The European Union will redesign the euro coins to reflect the bloc’s massive eastward expansion last year when it absorbed 10 nations that are not depicted on the map of Europe shown on the current coins.

EU to redesign euro coins

The European Union will redesign the euro coins to reflect the bloc’s massive eastward expansion last year when it absorbed 10 nations that are not depicted on the map of Europe shown on the current coins.

Euro notes show a map of the 25-nation EU, but coins only the 15 nations that formed the bloc up to May 1, 2004, when Cyprus, Malta and eight East European nations joined.

The EU finance ministers agreed future coins should either show a larger Europe or another common symbol reflecting a bigger EU.

EU Finance Commissioner Pedro Solbes will make design recommendations next month.

Solbes was also asked to look into diverging euro-zone growth data in the first quarter when Germany posted its strongest growth in four years while Italy slipped into recession and the Dutch economy, too, shrank.

In the first quarter, Germany’s posted a 1% growth rate, breaking out of the 0.1 contraction of the last quarter of 2004, while Italy’s economy shrank by 0.5% in the first quarter.

The EU economy has been buffeted by high oil prices and an expensive euro in the past year.

Last year, Estonia, Slovenia and Lithuania joined the EU’s Exchange Rate Mechanism, which limits their currency fluctuations and is a waiting room for euro membership. This year, Latvia, Malta and Cyprus joined the ERM.

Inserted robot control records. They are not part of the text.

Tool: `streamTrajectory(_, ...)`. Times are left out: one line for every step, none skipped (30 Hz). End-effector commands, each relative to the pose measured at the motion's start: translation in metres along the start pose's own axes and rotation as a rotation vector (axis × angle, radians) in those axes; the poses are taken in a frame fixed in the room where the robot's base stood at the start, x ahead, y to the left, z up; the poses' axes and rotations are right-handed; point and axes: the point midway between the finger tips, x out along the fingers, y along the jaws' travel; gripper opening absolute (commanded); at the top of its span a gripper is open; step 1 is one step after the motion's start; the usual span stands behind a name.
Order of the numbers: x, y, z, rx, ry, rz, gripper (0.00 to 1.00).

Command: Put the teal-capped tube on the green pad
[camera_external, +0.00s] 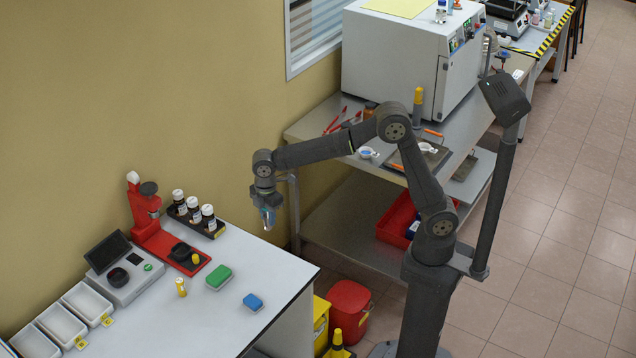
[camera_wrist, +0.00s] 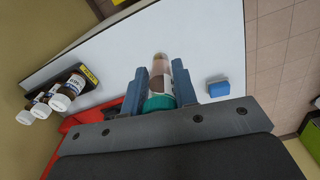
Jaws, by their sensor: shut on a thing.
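My gripper (camera_external: 267,211) is shut on the teal-capped tube (camera_wrist: 159,76) and holds it in the air above the far right part of the white bench. In the wrist view the tube lies between the two blue fingers (camera_wrist: 158,84), with its teal cap nearest the palm. In the external view the tube is small and mostly covered by the fingers. The green pad (camera_external: 219,277) lies on the bench, below and left of my gripper in the picture. I cannot see the pad in the wrist view.
A blue block (camera_external: 253,301) lies right of the green pad; it also shows in the wrist view (camera_wrist: 219,89). A dark rack of white-capped bottles (camera_external: 197,217), a red stand (camera_external: 148,222) and a small yellow vial (camera_external: 181,287) stand nearby.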

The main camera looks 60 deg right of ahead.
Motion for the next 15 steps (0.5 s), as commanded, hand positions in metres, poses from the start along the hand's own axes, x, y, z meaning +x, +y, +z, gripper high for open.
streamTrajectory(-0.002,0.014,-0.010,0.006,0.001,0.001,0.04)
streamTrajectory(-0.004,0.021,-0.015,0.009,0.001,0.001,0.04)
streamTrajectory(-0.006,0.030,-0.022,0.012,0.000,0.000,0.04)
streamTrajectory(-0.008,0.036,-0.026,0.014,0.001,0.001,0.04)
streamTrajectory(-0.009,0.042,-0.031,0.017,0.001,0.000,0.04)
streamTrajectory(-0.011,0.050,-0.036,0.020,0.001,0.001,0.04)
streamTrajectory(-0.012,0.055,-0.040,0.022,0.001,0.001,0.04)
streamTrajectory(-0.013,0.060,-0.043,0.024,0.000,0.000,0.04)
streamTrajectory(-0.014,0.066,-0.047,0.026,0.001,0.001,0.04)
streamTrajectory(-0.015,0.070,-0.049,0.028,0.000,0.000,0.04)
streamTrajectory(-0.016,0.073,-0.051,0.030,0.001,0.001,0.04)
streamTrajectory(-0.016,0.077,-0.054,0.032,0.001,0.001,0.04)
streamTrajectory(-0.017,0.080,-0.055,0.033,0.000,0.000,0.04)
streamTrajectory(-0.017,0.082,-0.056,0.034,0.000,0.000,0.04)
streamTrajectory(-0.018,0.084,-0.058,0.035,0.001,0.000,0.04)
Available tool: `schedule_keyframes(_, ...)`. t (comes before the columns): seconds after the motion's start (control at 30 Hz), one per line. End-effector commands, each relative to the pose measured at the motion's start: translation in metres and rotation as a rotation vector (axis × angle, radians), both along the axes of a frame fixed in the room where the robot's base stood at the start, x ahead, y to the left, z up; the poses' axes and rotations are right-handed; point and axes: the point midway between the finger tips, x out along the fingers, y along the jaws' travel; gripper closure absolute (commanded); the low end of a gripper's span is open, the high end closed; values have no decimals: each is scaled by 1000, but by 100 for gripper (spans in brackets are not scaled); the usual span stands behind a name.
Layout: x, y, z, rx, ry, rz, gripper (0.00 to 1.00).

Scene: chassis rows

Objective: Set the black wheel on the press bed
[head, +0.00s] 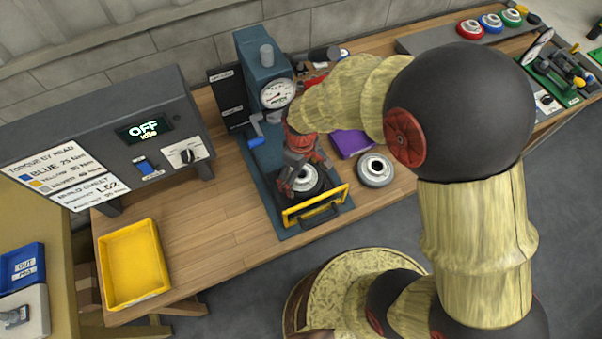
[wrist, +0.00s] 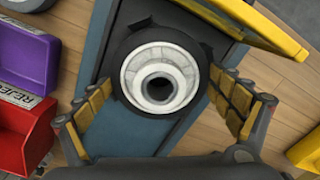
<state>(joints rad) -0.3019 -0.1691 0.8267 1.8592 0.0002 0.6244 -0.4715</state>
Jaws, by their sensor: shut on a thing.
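The black wheel, a dark tyre around a pale hub, shows in the head view (head: 306,181) and, larger, in the wrist view (wrist: 132,78). My gripper (head: 303,170) has its padded fingers on either side of the tyre in the wrist view (wrist: 158,98) and is shut on it. The wheel is over the blue press bed (head: 268,187), behind the yellow guard bar (head: 316,206). I cannot tell whether it touches the bed. The blue press (head: 262,62) with a round gauge stands behind; my arm hides part of the bed.
Another wheel (head: 375,170) with a pale hub lies right of the bed, near a purple bin (head: 351,144). A red bin (wrist: 25,133) shows in the wrist view. A yellow tray (head: 133,264) and a control box reading OFF (head: 143,131) are left. Bare bench lies between tray and press.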

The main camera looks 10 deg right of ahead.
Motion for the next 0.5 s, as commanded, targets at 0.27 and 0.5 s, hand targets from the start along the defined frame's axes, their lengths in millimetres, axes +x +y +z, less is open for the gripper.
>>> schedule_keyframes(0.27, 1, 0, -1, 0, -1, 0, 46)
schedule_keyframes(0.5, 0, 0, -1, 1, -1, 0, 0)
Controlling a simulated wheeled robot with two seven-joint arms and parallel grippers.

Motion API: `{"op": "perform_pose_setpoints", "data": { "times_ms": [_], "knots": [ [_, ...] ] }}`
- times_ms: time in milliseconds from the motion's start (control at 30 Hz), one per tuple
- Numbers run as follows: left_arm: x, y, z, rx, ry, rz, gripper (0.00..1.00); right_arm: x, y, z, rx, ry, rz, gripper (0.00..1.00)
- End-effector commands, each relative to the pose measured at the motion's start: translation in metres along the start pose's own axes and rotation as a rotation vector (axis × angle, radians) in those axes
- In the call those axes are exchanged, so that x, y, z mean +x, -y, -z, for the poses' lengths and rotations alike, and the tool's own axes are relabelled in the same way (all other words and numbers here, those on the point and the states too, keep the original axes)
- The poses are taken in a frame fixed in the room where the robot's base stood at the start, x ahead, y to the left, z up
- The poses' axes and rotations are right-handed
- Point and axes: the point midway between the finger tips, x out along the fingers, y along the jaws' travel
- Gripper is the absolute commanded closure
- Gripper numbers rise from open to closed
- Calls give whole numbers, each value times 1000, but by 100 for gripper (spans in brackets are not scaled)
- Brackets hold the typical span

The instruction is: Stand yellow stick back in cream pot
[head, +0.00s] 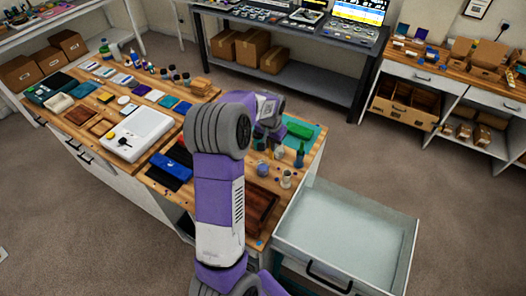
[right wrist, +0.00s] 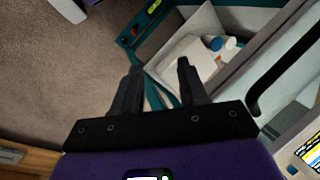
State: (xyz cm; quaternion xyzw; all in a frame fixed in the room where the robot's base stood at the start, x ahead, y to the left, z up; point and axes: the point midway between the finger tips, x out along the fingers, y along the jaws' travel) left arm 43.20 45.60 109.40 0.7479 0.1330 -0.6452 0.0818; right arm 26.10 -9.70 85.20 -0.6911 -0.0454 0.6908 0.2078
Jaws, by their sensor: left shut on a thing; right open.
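My left gripper (head: 268,143) is over the right part of the wooden workbench, partly hidden behind my own purple and white arm. It is shut on a thin piece, the yellow stick, which is too small and hidden to show clearly. A small cream pot (head: 286,179) stands on the bench just below and right of the gripper; what is in it is too small to tell. My right gripper (right wrist: 159,82) is open and empty in the right wrist view, away from the bench top items.
A grey-blue round jar (head: 263,169) and a teal bottle (head: 300,156) stand close to the pot. A green piece (head: 299,130) lies behind them. A brown wooden tray (head: 262,205) lies in front. An open, empty-looking drawer (head: 345,240) juts out at the right.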

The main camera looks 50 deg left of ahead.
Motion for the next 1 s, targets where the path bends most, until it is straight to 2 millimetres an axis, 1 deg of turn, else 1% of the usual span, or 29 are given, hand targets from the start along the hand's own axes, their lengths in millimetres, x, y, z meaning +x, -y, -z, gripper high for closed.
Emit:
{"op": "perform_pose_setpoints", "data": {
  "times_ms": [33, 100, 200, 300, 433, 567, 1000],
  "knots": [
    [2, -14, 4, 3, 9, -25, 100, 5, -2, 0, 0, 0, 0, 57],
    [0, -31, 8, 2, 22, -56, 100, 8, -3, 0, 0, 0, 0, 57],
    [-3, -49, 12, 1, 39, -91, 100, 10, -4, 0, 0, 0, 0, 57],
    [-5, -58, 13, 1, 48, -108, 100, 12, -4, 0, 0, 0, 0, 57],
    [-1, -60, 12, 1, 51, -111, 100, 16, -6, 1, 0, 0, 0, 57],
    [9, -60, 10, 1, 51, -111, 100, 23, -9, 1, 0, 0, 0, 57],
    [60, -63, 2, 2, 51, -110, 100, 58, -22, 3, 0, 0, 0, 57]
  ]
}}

The euro became the currency of 300 million Europeans in 12 nations – Belgium, Germany, Greece, Spain, France, Ireland, Italy, Luxembourg, the Netherlands, Austria, Portugal and Finland – in 2002.

Today, the finance ministers were to debate a joint EU strategy to finance development aid and debt relief for poor nations as well as the financing of the EU in the 2007-2013 period.